J’imaginais initialement une présentation par les auteurs et les discutants. Et c’est en l’écoutant que je me suis dit qu’il fallait trouver une modalité pour restituer la richesse du débat au PM
Le fait que les membres du cabinet puis le PM écoute directement les opinions avait un impact considérable sur le débat politique au sein du cabinet et du gouvernement. La Prime pour l’emploi a été par exemple directement inspirée par le rapport de François Bourguignon « Fiscalité et Redistribution ».
Parfois c’est le PM lui-même qui faisait référence à ce qu’il avait entendu lors des réunions du CAE comme lors d’ une réunion d’arbitrage sur les mécanismes des permis d’émission négociable où Lionel Jospin arrête la réunion avant de trancher pour avoir le temps de se remémorer les arguments qu’il avait entendus au CAE.

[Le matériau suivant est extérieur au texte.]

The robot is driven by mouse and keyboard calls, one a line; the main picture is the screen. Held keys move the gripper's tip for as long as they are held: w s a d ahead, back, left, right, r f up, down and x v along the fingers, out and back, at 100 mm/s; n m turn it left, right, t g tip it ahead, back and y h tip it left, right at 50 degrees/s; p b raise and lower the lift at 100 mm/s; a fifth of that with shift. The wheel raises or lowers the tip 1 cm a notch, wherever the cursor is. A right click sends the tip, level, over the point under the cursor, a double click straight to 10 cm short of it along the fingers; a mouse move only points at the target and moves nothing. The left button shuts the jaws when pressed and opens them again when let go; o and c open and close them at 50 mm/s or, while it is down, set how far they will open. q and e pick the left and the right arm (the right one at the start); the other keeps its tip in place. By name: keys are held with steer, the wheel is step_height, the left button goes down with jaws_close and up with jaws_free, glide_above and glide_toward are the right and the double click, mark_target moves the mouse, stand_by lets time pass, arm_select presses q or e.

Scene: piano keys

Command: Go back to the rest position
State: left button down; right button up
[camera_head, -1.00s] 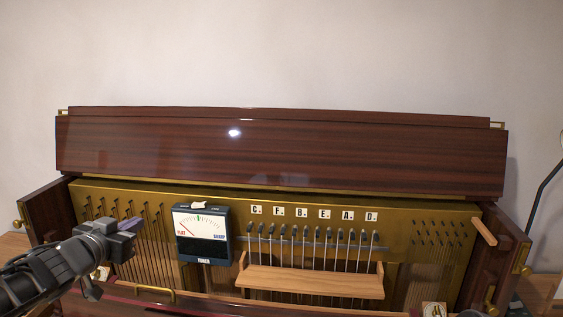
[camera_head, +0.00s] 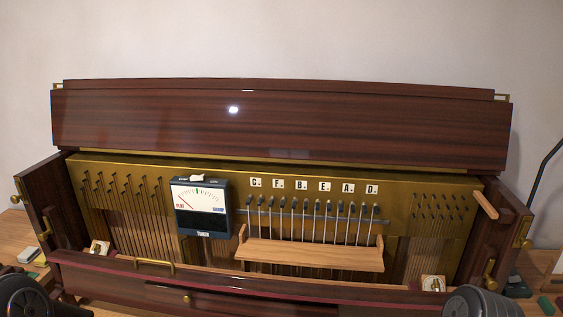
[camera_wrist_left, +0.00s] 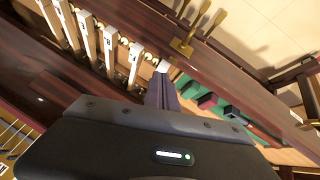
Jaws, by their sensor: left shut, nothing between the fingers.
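The upright piano (camera_head: 280,139) of dark red wood stands open against the wall in the head view. My left gripper is outside the head view. In the left wrist view my left gripper (camera_wrist_left: 162,93) is shut and empty, its purple-grey fingers together, pointing past a dark wooden edge of the piano. It holds nothing. Dark rounded parts of my arms show at the lower left and lower right corners of the head view. My right gripper is not in view.
A tuner meter (camera_head: 201,207) hangs at the left inside the piano. A wooden rail (camera_head: 310,254) sits below a row of tuning pins and letter labels. In the left wrist view, pale bars (camera_wrist_left: 110,45) and brass fittings (camera_wrist_left: 190,35) lie beyond the gripper.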

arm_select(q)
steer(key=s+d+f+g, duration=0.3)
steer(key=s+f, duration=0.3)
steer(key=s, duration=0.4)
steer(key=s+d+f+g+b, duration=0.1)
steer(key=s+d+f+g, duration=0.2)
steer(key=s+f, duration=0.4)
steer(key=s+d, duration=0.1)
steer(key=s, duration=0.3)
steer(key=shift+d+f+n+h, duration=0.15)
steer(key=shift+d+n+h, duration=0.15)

Cela a changé aussi la nature de certains rapports au Premier ministre.
Cela a été le cas notamment du Rapport Malinvaud sur la réforme des cotisations patronales. Lionel Jospin souhaitait demander à Edmond Malinvaud un rapport au Premier ministre sur un sujet qui avait été avancé dans la campagne – le transfert des cotisations patronales sur la valeur ajoutée - mais qui divisait les économistes et les politiques. Quand j’ai annoncé à Edmond Malinvaud l’intention de Lionel Jospin, il m’a répondu « j’accepte de faire un rapport avec une lettre de commande du premier ministre, mais puisque vous m’avez demandé en 2007 d’être membre de votre conseil d’analyse économique, je souhaite qu’il soit fait et discuté dans le cadre de ce conseil ». C’est ainsi qu’ont été inaugurés à la fois des rapports du CAE sur la base d’une lettre de mission du Premier ministre et des « rapports au Premier ministre » mais avec deux discutants et précédés par un débat au sein du CAE avant d’être remis solennellement au Premier ministre.
Bref le meilleur service que les économistes peuvent rendre au politique c’est de leur présenter l’état des connaissances sur un sujet. Car gouverner c’est choisir. Et ce choix a d’autant plus de chance d’être pertinent qu’il est éclairé en amont par un débat contradictoire.